_What you should do:_ Copy out the lines of the records below, and only those lines, from the one with "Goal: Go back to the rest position" through the one with "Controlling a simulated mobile", exactly as they appear.
— begin Listing —
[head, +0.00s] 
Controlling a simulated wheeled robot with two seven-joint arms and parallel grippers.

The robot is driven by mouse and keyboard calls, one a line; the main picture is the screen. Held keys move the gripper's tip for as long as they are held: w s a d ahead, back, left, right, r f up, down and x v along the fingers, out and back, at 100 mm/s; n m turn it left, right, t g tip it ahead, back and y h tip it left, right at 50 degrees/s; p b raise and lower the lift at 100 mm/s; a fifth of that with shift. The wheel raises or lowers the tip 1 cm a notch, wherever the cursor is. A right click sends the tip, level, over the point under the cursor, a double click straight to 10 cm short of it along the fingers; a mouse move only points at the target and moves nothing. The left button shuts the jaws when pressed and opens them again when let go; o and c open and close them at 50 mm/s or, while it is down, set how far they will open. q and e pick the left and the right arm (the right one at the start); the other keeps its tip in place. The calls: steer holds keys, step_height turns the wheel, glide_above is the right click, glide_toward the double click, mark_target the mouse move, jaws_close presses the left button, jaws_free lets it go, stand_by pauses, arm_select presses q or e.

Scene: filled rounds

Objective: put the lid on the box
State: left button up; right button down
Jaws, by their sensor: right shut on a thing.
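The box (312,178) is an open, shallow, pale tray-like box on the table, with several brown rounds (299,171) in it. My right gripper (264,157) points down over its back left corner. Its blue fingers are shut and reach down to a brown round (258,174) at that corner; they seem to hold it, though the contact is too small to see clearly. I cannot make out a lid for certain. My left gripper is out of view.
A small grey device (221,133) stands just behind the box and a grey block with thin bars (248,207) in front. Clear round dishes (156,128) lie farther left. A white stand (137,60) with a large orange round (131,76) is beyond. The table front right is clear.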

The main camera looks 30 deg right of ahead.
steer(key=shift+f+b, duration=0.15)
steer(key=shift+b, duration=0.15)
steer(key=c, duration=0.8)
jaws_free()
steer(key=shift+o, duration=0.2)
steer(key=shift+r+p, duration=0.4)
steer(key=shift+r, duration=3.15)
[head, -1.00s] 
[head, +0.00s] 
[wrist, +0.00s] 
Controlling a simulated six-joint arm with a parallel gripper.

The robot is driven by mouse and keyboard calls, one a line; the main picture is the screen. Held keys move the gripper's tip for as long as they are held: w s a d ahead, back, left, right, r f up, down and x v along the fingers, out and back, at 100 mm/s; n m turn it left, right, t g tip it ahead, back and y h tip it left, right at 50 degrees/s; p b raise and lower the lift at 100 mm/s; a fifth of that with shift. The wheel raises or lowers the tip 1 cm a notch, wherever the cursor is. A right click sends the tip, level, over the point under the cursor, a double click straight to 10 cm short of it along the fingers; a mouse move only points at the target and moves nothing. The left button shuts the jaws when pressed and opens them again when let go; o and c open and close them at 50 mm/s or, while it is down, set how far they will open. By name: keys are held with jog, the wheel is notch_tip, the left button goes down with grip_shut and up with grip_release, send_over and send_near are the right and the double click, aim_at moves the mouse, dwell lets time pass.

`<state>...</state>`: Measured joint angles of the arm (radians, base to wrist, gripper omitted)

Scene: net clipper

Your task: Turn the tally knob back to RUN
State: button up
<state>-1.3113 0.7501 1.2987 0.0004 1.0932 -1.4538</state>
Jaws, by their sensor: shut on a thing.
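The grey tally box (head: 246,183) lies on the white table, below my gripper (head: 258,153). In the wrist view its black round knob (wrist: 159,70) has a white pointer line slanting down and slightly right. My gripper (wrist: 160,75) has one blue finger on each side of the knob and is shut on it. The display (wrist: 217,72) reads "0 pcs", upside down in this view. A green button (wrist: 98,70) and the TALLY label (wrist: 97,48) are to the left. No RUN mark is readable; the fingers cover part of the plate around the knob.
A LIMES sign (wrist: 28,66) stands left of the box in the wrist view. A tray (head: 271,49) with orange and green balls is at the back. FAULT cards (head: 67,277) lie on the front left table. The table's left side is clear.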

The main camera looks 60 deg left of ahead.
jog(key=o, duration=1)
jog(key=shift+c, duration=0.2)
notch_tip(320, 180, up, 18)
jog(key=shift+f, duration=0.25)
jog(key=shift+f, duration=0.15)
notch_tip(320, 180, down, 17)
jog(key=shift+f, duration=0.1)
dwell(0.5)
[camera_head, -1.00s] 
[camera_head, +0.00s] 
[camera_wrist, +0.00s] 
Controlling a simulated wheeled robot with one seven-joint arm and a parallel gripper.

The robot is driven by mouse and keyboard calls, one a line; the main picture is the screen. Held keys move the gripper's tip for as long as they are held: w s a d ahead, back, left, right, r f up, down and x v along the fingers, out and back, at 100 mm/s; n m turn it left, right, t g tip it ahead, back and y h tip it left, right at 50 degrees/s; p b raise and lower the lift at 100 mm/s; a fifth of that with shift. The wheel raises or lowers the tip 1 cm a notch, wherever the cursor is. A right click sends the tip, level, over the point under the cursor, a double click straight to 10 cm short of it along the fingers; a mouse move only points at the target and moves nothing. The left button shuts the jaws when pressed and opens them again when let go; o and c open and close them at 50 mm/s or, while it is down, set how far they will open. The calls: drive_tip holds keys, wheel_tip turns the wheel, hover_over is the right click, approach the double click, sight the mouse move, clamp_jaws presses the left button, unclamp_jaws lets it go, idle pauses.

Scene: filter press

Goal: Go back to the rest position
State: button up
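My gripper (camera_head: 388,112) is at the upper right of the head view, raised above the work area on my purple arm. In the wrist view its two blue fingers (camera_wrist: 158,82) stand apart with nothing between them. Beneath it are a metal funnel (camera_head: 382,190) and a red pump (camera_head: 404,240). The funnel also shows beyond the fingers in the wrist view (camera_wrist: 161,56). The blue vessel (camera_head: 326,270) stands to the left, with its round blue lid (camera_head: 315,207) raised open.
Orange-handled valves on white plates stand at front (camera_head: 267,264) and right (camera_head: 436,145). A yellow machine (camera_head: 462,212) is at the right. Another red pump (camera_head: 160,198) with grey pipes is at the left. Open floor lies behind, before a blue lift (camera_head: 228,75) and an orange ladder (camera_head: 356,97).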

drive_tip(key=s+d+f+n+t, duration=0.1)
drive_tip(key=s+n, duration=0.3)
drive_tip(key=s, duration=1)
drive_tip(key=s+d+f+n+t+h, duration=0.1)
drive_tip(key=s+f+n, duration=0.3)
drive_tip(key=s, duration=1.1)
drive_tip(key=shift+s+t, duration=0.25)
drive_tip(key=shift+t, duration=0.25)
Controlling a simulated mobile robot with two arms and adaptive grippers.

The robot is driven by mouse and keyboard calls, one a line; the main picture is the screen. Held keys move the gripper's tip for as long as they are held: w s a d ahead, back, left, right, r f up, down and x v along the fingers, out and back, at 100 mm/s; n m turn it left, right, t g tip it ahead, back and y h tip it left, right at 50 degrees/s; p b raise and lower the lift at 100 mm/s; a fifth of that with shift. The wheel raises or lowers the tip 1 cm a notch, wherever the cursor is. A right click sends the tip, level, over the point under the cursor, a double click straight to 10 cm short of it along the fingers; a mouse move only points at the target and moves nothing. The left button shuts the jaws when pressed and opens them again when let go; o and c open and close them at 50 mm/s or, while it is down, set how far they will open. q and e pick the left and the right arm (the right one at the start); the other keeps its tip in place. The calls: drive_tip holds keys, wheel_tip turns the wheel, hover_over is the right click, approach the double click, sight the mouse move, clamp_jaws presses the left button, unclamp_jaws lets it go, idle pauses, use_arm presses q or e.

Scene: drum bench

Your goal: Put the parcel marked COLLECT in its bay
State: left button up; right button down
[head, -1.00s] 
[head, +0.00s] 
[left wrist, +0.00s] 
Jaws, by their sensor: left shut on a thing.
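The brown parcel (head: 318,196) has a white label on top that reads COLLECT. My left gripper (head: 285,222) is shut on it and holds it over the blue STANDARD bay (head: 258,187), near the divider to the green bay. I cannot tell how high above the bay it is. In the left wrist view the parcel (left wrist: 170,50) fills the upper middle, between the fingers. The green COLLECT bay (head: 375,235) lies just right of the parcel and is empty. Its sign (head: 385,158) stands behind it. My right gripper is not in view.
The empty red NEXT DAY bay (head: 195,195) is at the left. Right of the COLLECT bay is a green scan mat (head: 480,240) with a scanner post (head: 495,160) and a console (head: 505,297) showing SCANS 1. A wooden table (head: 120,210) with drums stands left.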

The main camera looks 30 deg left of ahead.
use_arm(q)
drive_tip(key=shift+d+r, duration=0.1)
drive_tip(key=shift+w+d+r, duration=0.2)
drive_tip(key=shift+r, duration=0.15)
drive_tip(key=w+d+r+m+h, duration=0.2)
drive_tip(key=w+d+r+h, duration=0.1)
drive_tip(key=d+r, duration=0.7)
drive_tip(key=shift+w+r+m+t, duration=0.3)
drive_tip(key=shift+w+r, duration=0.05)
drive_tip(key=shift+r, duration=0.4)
— end Listing —
_Task output:_
Goal: Go back to the rest position
State: button up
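My gripper (camera_head: 388,112) is at the upper right of the head view, raised above the work area on my purple arm. In the wrist view its two blue fingers (camera_wrist: 158,82) stand apart with nothing between them. Beneath it are a metal funnel (camera_head: 382,190) and a red pump (camera_head: 404,240). The funnel also shows beyond the fingers in the wrist view (camera_wrist: 161,56). The blue vessel (camera_head: 326,270) stands to the left, with its round blue lid (camera_head: 315,207) raised open.
Orange-handled valves on white plates stand at front (camera_head: 267,264) and right (camera_head: 436,145). A yellow machine (camera_head: 462,212) is at the right. Another red pump (camera_head: 160,198) with grey pipes is at the left. Open floor lies behind, before a blue lift (camera_head: 228,75) and an orange ladder (camera_head: 356,97).

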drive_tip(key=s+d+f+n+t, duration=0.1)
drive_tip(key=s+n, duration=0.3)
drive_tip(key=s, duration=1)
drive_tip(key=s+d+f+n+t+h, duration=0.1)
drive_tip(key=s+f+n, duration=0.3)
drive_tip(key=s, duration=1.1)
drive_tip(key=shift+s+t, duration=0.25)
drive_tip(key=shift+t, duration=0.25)
Controlling a simulated mobile robot with two arms and adaptive grippers.

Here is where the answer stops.